ED: Why is that you the most exalted central banker the world has seen for a century…

AG: I couldn’t help that…

ED: No you couldn’t help that but in your book you describe the worst financial crash, the worst financial crisis ever probably…

AG: Yes…

ED: The worst financial crash occurs one year, two years after you leave office…

AG: Three [laughs] yeah, so…

The discussion then moved to the rise of crony capitalism. We get a definition of what the term means and it’s conceded that it`s alive and well in the USA and UK. An obvious point given the policy of too big to fail, which Greenspan wants to end.  This akin to closing the stable door once the horse has bolted.
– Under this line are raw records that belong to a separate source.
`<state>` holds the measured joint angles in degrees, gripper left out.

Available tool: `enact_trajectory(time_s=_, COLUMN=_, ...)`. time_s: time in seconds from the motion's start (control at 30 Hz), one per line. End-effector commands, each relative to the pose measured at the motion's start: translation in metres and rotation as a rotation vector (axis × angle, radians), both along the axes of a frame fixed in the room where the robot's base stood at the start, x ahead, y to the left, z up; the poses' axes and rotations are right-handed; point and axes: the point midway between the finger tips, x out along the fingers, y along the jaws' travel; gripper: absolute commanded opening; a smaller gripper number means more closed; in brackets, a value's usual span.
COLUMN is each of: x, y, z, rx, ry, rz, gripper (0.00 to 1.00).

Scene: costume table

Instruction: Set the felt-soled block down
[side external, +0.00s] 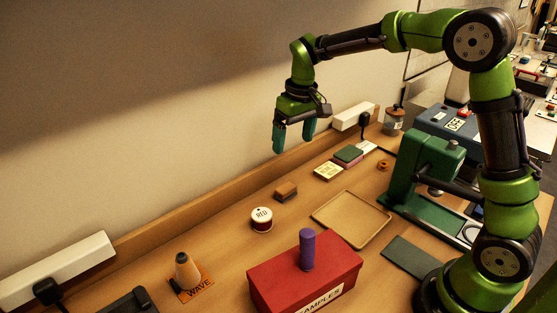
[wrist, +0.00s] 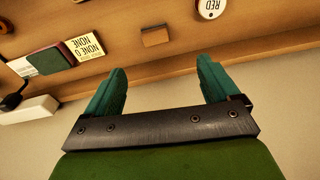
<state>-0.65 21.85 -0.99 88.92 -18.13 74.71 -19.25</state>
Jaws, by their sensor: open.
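A small brown block (side external: 286,191), which looks like the felt-soled block, sits on the wooden table near the back ledge. My gripper (side external: 294,143) is open and empty, with teal fingers, high above the back of the table and well clear of the block. Its spread fingers show in the wrist view (wrist: 162,72) with nothing between them.
A RED-labelled spool (side external: 261,219) stands near the block. Farther back are a yellow note pad (side external: 328,172) and a green-topped stack (side external: 348,155). A shallow tray (side external: 322,217), a red box (side external: 270,280) with a purple cylinder (side external: 307,250), and a green press (side external: 425,170) stand around.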

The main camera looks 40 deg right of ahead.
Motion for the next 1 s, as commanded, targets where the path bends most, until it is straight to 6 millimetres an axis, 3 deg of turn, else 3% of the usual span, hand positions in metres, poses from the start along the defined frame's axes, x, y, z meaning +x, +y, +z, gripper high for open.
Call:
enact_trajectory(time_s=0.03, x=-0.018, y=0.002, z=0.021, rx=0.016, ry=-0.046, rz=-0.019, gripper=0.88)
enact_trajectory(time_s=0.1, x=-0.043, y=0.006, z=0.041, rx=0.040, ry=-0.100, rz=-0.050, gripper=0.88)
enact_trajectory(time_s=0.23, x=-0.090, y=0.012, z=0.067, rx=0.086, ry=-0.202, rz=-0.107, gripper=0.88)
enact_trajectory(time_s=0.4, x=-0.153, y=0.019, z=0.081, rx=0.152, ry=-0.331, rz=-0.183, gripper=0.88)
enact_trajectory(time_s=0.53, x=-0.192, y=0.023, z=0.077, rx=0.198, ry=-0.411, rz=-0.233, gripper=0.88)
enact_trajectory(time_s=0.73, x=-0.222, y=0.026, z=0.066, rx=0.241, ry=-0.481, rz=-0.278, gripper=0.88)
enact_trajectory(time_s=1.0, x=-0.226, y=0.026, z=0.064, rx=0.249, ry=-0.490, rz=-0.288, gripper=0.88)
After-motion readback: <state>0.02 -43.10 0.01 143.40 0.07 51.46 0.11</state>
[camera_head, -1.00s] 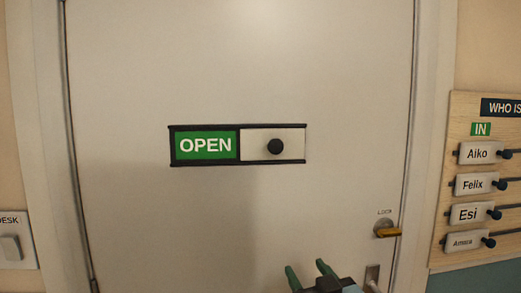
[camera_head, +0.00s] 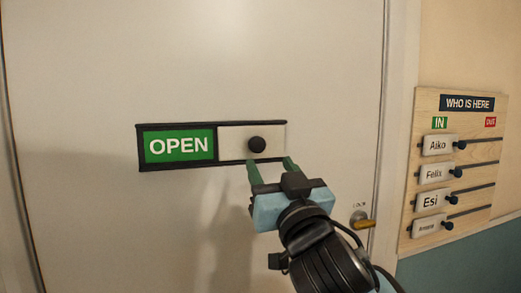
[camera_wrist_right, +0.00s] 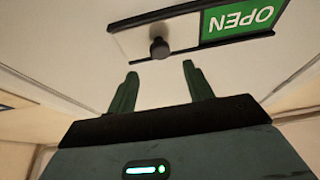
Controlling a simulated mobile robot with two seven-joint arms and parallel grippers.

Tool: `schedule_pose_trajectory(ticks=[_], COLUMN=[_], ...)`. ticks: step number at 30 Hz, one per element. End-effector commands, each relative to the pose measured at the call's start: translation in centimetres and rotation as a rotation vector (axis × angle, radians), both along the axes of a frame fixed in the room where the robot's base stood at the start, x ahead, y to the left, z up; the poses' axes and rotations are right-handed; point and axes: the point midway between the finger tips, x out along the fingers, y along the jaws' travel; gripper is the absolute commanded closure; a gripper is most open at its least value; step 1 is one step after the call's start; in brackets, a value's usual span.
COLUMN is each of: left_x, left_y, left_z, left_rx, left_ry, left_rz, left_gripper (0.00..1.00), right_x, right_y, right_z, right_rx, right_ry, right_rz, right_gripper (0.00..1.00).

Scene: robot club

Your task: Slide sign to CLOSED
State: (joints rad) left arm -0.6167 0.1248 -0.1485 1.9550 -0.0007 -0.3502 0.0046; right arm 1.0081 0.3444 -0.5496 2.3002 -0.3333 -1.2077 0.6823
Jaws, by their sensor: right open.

This part of the conversation allowed Davis to highlight that Greenspan remains largely unaltered in his view of government regulation. But Greenspan insisted that this is not the case. He argued that he is calling for more regulation of bank capital and if this results in the breaking up of the big banks then so be it because the policy of too big to fail is `absorbing the savings of the economy`.

We discover that Greenspan is in sympathy with the Republican Tea Party faction but he doesn’t like the methods they employ. Asked if he supports their wider programme, Greenspan says no, that he is `not a socialist`. A bizarre response which deserved clarification – the point ignored or missed by Davis. We also discover that Greenspan is in regular contact with George Osborne and a big supporter of the UK austerity programme – `worked much better than I thought it would`. Greenspan seemed surprised that there hasn’t been a spike in unemployment levels in the UK. Indeed, both Davis and Greenspan marvelled at this. Clearly, they have not heard about the UK`s flexible labour market and the prevalence of casualisation. Added to which is a severe programme of welfare cuts pressuring claimants off the dole to move into jobs where no contract of employment exists where the rights of a `worker` are minimum.  Meanwhile the super rich are saturated in money protected by the state in the form of tax breaks or if required a bail out, making a mockery of that great oxymoron of our time, free-market.